What is MTD devices?
I'm configurating a new kernel but I'm not sure what MTD devices is. Will I need it? Who needs it, and why?

junme 12-17-2004 03:42 AM

What's a Memory Technology Device?

According to the MTD project homepage . . .

The Memory Technology Device (MTD) subsystem for Linux provides generic support Linux for various types of memory devices, especially Flash devices such as the M-Systems DiskOnChip. The aim of the system is to make it simple to provide a driver for new hardware, by providing a generic interface between the hardware drivers and the upper layers of the system. Hardware drivers need to know nothing about the storage formats used, such as FTL (Flash Translation Layer), FFS2, etc., but will only need to provide simple routines for read, write, erase, and query. Presentation of the device's contents to the user in an appropriate form is handled by the upper layers of the system.
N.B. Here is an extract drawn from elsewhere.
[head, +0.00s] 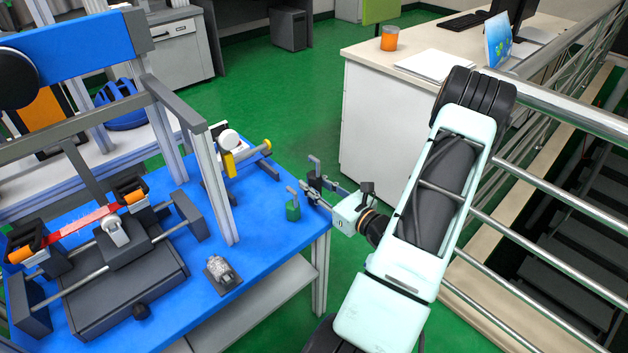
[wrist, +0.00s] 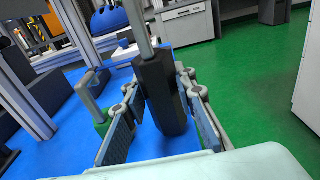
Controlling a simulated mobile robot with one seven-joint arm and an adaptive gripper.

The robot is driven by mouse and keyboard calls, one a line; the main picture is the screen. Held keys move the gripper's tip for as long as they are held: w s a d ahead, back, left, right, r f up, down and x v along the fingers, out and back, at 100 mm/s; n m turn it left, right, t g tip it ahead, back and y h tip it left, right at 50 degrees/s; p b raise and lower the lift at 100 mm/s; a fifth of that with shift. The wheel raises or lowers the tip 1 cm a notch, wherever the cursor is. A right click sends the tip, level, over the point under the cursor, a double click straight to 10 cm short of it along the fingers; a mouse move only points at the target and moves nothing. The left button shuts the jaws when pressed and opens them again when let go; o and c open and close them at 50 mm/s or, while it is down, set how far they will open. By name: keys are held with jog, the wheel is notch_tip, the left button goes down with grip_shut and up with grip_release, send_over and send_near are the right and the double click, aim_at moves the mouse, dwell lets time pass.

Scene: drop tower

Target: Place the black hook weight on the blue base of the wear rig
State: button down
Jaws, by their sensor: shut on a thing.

In particular, an open source driver was developed based on specifications and sample hardware provided to the MTD project by M-Systems. At this point, the MTD subsystem is part of the standard Linux kernel (2.4.0 and later).

Feldon 08-22-2005 07:30 PM

(I realize this is an old post but it is exactly the question I had...)

So thanks for that technical explanation of what MTD devices are, but that doesn't really help me. I have a typical desktop PC. Maybe it would help if someone could give some examples of MTD devices?

I guess to be more specific: do I need MTD support enabled to use USB sticks for example? Are there other commonly used devices that would need MTD support enabled in order to work?

Thanks for any help!

rahulc 04-11-2006 12:39 AM


You dont really need MTD drivers unless until you use DISKONCHIP and other on board flash chips.

For USB sticks it is not needed.

If u r building new kernel with latest versions 2.6.x or higher u will find USB as subtitle under DRIVERS title.